Banking Disrupted: How Analytics is Transforming How Banks Traditionally do Business
According to a recent PricewaterhouseCoopers industry overview report, Retail Banking 2020: Evolution or Revolution, over half of senior retail banking executives believe non-traditional financial service providers are a threat to traditional banks. And, nearly all executives (90%) are in agreement that there are six key priorities for digital transformation success in 2020:
- Put Customers First
- Transform Traditional Branch-Based to Digital Banking
- Simplify Business and Operating Models
- Harness the Power of Big Data
- Proactively Manage Risk, Regulation and Capital Expenditures
Startling as it may seem, in spite of these trends, only 20% of the respondents feel as if they are prepared. These sobering facts underscore the adverse reality that many banks are falling behind on opportunities for growth. They have yet to capitalize on the power of new know how, especially analytics.
In our hyper-connected world, most banks have realized the importance of having a digital plan as part of their core strategy. And today, most retail banks have in place a certain degree ofmobile strategy to enhance the customer experience. Overall, these apps provide customers with a positive, user-friendly experience, resulting in large user adoption.
These banking apps have also enabled many banks to reduce operational costs — essentially replacing the need for customers to use the branch bank for simple transactions that were once handled by a bank teller. However, this technology enhancement has not helped banks drive top line growth, as they have yet to realize that the potential for mobile banking extends beyond a cost optimization and customer experience.
In the traditional model of doing business, banks could genuinely connect with their customers and create customer value by cross-selling and upselling new products. Except this way of doing business is a practice from the days past.
Consequently, now is the time for banks to think integrating their mobile strategy with analytics. What does this mean? Quite simply if banks were to start applying the power of analytics to their mobile banking through customer segmentation, profiling, and analyzing transaction patterns, these banks would gain actionable, real-time customer insights. And with these insights, banks could improve their bottom line and increase customer engagement by offering customized products for individual customers as that customer is doing a transaction digitally. With the right set of analytics solutions, banks can even know what their customers need before they do. That’s the core essence of digital transformation: predictive analytics.

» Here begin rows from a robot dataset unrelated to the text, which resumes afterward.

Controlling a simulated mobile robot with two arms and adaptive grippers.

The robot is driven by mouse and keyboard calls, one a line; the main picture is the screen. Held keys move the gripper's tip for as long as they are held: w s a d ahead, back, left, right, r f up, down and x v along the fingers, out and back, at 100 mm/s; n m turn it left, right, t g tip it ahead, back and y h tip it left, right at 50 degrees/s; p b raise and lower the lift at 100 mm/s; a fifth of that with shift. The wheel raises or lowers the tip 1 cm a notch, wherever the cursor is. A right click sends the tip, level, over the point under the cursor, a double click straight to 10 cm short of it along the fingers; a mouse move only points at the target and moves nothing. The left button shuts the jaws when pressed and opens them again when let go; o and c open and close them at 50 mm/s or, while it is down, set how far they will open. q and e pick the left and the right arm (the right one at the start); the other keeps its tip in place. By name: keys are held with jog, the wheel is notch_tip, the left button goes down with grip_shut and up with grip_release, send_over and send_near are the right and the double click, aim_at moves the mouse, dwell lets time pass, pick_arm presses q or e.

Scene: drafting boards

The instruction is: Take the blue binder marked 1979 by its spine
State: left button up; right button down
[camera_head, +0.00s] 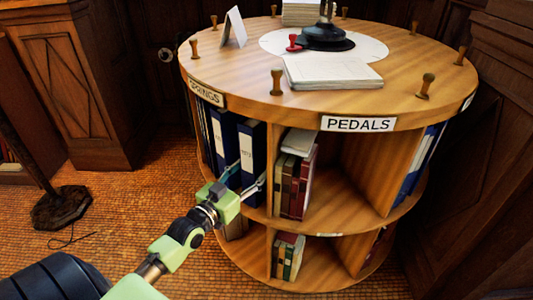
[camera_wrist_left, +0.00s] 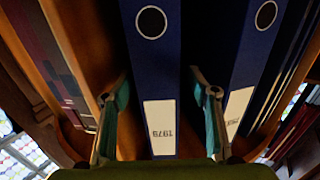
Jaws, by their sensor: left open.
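The blue binder marked 1979 (camera_head: 251,145) stands upright at the right end of the blue row in the upper compartment under the SPRINGS sign. In the left wrist view its blue spine (camera_wrist_left: 160,70) fills the middle, with a round finger hole and a white label that reads 1979 upside down. My left gripper (camera_head: 246,174) is open in front of the lower spine. In the left wrist view the gripper (camera_wrist_left: 160,100) has one finger on each side of the spine. I cannot tell whether either finger touches it. My right gripper is out of view.
Another blue binder (camera_head: 226,143) stands close beside it. A wooden divider (camera_head: 271,165) separates them from red and brown books (camera_head: 298,185). The round top (camera_head: 230,75) overhangs the shelves, with pegs and papers on it. A dark stand base (camera_head: 62,207) is on the floor at left.

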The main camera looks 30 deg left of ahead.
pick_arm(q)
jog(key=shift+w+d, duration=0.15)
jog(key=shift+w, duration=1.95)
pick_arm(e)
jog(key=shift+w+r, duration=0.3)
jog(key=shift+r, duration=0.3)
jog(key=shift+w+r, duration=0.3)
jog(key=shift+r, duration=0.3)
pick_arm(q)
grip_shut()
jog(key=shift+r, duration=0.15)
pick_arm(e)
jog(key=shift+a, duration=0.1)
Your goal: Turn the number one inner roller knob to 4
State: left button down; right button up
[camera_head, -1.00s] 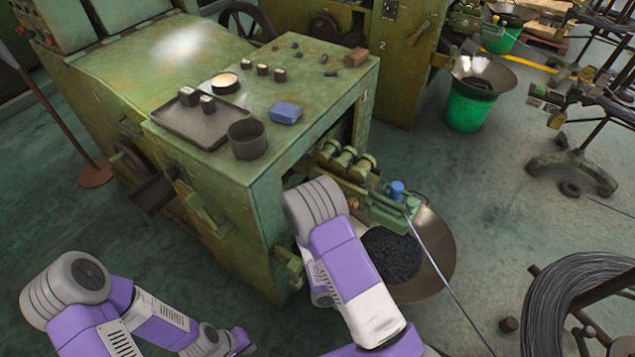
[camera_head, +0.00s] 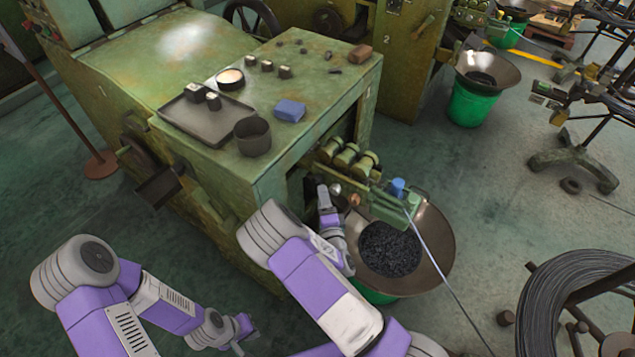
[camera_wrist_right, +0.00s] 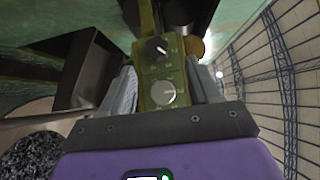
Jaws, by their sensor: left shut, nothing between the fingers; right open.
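In the right wrist view, an olive control panel (camera_wrist_right: 160,70) carries two round knobs: a black knob (camera_wrist_right: 157,48) and a silver-grey knob (camera_wrist_right: 164,92) closer to my gripper. I cannot tell which is the number one inner roller knob, nor read their settings. My right gripper (camera_wrist_right: 163,78) is open, with one finger on either side of the panel; contact cannot be told. In the head view my right gripper (camera_head: 323,194) is beside the green machine's roller assembly (camera_head: 345,157), and the knobs cannot be made out. My left gripper (camera_head: 243,333) is shut and empty, low above the floor.
A metal bowl of dark pieces (camera_head: 435,245) stands beside my right arm. A thin wire (camera_head: 445,275) runs from the rollers toward the lower right.

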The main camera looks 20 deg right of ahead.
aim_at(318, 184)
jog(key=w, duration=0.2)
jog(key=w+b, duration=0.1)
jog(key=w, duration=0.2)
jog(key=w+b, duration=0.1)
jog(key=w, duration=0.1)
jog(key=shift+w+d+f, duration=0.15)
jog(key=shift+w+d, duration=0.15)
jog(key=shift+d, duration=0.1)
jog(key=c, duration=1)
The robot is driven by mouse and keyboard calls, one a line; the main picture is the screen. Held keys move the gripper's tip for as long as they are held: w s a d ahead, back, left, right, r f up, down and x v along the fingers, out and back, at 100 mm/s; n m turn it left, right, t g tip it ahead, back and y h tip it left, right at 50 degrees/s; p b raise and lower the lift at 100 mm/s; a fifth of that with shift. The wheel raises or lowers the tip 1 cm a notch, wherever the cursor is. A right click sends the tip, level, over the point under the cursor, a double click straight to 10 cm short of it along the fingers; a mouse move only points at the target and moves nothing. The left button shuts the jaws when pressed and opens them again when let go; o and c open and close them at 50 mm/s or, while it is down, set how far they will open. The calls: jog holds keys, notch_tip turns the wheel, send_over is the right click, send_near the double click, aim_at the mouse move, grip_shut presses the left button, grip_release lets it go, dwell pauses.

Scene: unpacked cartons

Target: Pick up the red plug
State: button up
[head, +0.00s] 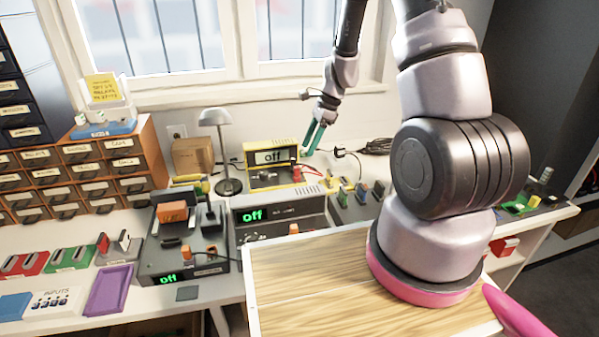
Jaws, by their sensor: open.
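My gripper (308,150) has teal fingers and points down over the right end of the yellow power unit (270,157) at the back of the bench. It is open, and I see nothing held in it. A small red item with a red lead (308,171) lies just below the fingertips, in front of the yellow unit; it is too small to tell whether it is a plug. Another red upright piece (103,243) stands at the far left beside a white one, well away from my gripper.
Grey units reading "off" stand mid-bench (278,215) and left (180,240). A grey lamp (217,130) stands left of the yellow unit. Several small coloured blocks (362,190) sit to its right. A black cable (376,146) lies by the wall. A purple tray (109,290) is front left.

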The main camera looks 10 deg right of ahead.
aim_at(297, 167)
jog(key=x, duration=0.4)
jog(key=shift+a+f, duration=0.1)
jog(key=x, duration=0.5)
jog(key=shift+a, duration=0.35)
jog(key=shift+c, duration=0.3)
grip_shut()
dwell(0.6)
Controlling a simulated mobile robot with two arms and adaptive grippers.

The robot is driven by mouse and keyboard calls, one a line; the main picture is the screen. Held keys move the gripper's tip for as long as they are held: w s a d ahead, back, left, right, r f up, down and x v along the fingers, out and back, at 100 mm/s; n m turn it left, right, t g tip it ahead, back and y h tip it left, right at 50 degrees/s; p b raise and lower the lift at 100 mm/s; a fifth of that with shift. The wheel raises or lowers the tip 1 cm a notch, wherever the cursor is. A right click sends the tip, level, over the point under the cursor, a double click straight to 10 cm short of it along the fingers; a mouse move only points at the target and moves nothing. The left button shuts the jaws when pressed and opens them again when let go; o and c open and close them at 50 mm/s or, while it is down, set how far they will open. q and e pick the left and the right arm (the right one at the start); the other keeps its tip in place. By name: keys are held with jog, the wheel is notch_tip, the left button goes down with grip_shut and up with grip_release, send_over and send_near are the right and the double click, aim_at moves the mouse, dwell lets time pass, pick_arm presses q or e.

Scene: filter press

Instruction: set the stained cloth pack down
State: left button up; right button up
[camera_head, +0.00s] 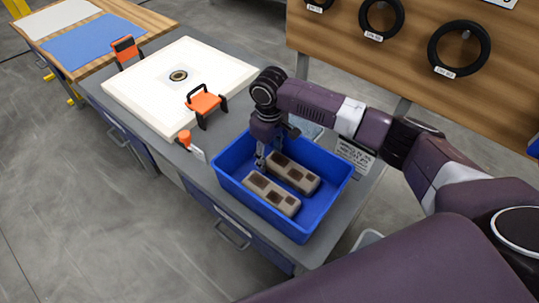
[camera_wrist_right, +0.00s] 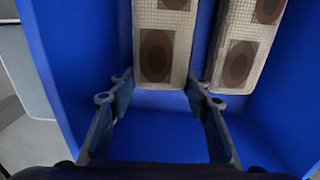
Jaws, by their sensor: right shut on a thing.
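Two long grey cloth packs with dark brown stains lie side by side in a blue bin (camera_head: 327,207). My right gripper (camera_head: 261,162) reaches down into the bin at their left ends. It is shut on the rear stained pack (camera_head: 293,173), which shows between the fingers in the right wrist view (camera_wrist_right: 160,45). The front pack (camera_head: 270,195) lies apart from it, and in the right wrist view it is at the right (camera_wrist_right: 240,45). The held pack is level and low in the bin; I cannot tell whether it touches the floor. My left gripper is not in view.
The bin stands at the near end of a grey bench. A white plate (camera_head: 150,90) with orange-handled clips (camera_head: 205,102) lies beyond it. A small sign (camera_head: 353,153) stands behind the bin. Black rings (camera_head: 459,48) hang on a wooden board at the back.

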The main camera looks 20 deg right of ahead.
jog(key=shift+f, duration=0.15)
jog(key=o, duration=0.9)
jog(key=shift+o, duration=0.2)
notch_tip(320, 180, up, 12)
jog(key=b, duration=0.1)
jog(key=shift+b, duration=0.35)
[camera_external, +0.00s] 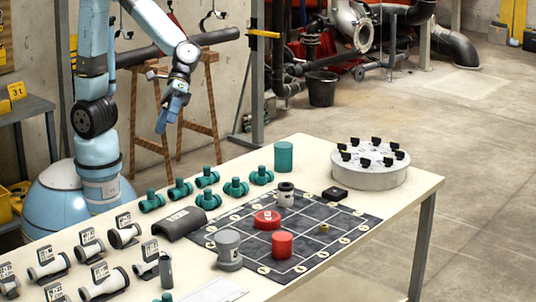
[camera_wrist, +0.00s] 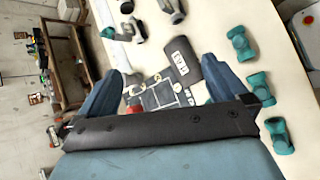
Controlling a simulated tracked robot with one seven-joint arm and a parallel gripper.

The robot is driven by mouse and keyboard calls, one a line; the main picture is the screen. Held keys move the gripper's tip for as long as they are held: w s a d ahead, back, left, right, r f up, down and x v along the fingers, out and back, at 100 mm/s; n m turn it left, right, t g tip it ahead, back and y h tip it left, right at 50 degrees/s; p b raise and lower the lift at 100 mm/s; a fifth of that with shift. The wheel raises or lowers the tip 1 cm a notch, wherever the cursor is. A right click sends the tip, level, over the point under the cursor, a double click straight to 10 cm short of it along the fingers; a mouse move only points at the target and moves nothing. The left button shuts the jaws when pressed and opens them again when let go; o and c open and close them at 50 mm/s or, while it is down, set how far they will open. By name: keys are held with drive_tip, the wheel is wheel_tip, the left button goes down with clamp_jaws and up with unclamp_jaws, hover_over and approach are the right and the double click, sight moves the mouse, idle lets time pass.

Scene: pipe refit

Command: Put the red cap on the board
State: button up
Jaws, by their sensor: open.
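The board (camera_external: 304,264) is a dark mat with a white grid on the table; part of it shows in the wrist view (camera_wrist: 160,93). Two red pieces stand on it: a low, flanged red piece with a pale top (camera_external: 267,220) and a plain red cylinder (camera_external: 282,244). I cannot tell for sure which is the red cap. My gripper (camera_external: 163,124) hangs in the air beyond the table's far left side, well away from the board. It is open, with its two fingers apart in the wrist view (camera_wrist: 163,70) and nothing seen between them.
The board also bears a grey flanged piece (camera_external: 228,250), a white and dark ring (camera_external: 286,195) and a small yellowish piece (camera_external: 324,227). Around it stand green tees (camera_external: 236,187), a dark half-pipe (camera_external: 181,224), a green cylinder (camera_external: 283,157), tagged white pipes (camera_external: 103,281) and a round grey stand (camera_external: 370,179).

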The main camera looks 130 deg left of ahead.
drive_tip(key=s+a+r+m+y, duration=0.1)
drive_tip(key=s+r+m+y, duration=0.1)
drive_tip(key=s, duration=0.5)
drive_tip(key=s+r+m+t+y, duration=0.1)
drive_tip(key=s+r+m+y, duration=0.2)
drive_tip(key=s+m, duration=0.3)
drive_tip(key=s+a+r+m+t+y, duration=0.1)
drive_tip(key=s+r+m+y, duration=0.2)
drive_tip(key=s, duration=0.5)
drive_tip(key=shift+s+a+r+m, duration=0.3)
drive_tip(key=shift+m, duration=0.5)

Let’s look at the retail industry, which overall, has been savvy users and early adopters of big data and analytics to predict customer trends, understand sentiment, create customized offers, optimize pricing and increase customer engagement both online and in stores. For example, Walmart is one of the first pioneers of analytics, successfully identifying customer preferences on a regional basis and leveraging customized push notifications to bolster sales while increasing their customer engagement both in-stores and digitally. Another key example is Nordstrom, which has successfully used analytics to create superior customer engagement both online and in their stores by customizing the experience for each individual. Additionally, with the power of analytics, they enable their customers to see in real-time on their mobile devices where a product is located and when they can expect to receive it.
The time is NOW for banks to start thinking — how can they can build their capability to create real-time, targeted offers through the digital channels that their customers are using? This can be only done if banks gain insights from social and mobile engagement with their customers. And here, analytics is the key to success for customer segmentation, campaign, cross-sell and upsell.